Janet Chapman wrote contemporary and time travel paranormal romance with a distinctive Maine and Scottish flavor across more than thirty novels before her death in 2017. Her Pine Creek Highlanders series, which Loving the Highlander fits into, was one of her most popular ongoing projects. The premise is built around a group of medieval Scottish warriors who, through a magical accident, find themselves transported into modern Maine, where they have been quietly building new lives over several generations.
The time travel premise gives Chapman room to write the kind of fish out of water scenes that make this subgenre fun. The Highlanders have to deal with cars, cell phones, modern American social customs, and the strange experience of being a few hundred years older than they look. The romances develop between these displaced warriors and the modern Maine women who slowly figure out that their new neighbors are not quite who they claim to be. Chapman handled the time travel elements with affection rather than over explanation, treating the magical premise as a starting point and getting on with the romance and the small town drama that her readers came for.
What distinguishes Chapman from other writers in the Highlander romance subgenre is the contemporary Maine setting. Most Scottish time travel romance keeps either or both of its lovers in the medieval Scottish setting, but Chapman planted her warriors firmly in modern small town America and let them adapt.
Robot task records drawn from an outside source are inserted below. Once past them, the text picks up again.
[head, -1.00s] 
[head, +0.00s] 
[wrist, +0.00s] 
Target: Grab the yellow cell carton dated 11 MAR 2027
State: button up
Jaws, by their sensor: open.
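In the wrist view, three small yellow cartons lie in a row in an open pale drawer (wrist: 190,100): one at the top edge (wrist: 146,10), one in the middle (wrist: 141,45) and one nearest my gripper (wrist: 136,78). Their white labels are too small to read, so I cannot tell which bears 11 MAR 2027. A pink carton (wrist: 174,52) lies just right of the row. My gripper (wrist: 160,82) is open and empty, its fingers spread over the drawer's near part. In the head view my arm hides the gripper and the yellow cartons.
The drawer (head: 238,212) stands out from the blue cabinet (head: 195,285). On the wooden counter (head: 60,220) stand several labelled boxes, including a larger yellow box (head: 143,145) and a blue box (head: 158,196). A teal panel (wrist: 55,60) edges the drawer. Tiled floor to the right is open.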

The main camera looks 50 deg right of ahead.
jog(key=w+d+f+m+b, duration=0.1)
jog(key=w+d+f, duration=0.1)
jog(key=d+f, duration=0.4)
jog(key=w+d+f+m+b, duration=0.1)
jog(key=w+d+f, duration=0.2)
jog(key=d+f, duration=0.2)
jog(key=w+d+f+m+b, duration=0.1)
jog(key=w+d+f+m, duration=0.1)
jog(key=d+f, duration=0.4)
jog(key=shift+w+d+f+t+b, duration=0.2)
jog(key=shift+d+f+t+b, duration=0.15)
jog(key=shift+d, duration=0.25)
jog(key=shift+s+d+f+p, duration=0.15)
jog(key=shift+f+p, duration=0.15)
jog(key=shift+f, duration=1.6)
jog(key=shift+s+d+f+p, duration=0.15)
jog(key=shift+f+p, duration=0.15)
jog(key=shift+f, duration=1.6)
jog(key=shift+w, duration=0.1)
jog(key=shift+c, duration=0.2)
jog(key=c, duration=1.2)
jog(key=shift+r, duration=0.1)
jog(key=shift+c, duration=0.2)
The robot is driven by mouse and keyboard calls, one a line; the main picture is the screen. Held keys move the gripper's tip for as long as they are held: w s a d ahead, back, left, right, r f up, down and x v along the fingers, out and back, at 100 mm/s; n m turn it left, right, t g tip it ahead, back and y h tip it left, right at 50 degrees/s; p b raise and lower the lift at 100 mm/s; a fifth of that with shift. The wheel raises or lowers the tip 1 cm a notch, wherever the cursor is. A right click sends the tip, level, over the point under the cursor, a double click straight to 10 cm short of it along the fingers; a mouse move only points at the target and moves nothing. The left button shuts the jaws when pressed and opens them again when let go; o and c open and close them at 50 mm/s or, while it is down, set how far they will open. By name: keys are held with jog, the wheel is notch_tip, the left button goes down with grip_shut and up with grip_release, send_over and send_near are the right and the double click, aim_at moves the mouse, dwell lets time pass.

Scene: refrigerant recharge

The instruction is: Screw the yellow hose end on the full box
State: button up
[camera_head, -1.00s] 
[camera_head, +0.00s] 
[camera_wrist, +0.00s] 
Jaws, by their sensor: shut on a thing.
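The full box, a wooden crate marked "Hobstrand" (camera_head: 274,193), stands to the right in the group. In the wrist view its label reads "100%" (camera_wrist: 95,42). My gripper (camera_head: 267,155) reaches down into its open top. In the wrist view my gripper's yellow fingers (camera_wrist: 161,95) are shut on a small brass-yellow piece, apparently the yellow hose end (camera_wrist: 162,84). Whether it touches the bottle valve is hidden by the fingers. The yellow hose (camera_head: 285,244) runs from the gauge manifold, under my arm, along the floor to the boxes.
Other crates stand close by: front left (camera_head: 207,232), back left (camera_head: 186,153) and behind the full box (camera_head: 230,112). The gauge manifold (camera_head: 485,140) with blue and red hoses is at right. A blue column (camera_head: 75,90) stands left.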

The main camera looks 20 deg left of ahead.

The result is a series that reads as much like contemporary small town romance as it does like paranormal historical, and her readers loved the combination.
For readers who enjoy Karen Marie Moning’s earlier Highlander novels, the Highlander romances of Donna Grant or Hannah Howell, or the small town contemporary work of Robyn Carr, Janet Chapman is squarely in the relevant neighborhood. Loving the Highlander is one of the entries in her ongoing series and a comfortable read for fans of the subgenre. Her catalogue is now part of the historical record of paranormal romance in the early twenty first century.